-- BEGIN --
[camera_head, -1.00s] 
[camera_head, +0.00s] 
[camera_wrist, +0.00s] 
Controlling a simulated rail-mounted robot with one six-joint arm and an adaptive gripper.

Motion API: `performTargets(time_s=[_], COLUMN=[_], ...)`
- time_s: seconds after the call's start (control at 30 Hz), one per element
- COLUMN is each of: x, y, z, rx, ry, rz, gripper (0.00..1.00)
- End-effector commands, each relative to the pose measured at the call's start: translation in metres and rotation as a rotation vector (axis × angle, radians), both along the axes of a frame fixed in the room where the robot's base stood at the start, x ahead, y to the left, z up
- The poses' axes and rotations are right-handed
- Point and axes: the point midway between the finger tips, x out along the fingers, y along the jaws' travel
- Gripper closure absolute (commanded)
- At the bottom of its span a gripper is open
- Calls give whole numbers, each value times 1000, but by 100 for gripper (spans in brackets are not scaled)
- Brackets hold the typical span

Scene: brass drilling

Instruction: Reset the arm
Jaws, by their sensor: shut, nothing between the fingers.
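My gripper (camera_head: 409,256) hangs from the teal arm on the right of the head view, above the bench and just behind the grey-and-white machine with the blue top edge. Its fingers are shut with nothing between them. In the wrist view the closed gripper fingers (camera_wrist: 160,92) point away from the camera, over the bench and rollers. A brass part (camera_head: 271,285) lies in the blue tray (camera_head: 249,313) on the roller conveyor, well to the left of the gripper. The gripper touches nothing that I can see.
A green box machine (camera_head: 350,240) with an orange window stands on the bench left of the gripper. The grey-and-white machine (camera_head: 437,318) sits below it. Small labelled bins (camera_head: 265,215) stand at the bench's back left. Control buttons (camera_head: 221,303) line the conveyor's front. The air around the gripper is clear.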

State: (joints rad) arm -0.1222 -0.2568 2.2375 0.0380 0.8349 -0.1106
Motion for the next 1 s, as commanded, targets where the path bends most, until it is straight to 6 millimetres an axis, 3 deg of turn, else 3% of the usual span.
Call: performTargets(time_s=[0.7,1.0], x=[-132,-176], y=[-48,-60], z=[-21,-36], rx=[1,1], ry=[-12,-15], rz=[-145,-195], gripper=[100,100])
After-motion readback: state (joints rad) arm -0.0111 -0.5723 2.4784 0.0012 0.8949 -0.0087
-- END --
Required work - Reproduce exactly, please, only the lines from the start of the data above to the line that contains "- time_s: seconds", with both ends kept.

Output of the task -
[camera_head, -1.00s] 
[camera_head, +0.00s] 
[camera_wrist, +0.00s] 
Controlling a simulated rail-mounted robot with one six-joint arm and an adaptive gripper.

Motion API: `performTargets(time_s=[_], COLUMN=[_], ...)`
- time_s: seconds after the call's start (control at 30 Hz), one per element

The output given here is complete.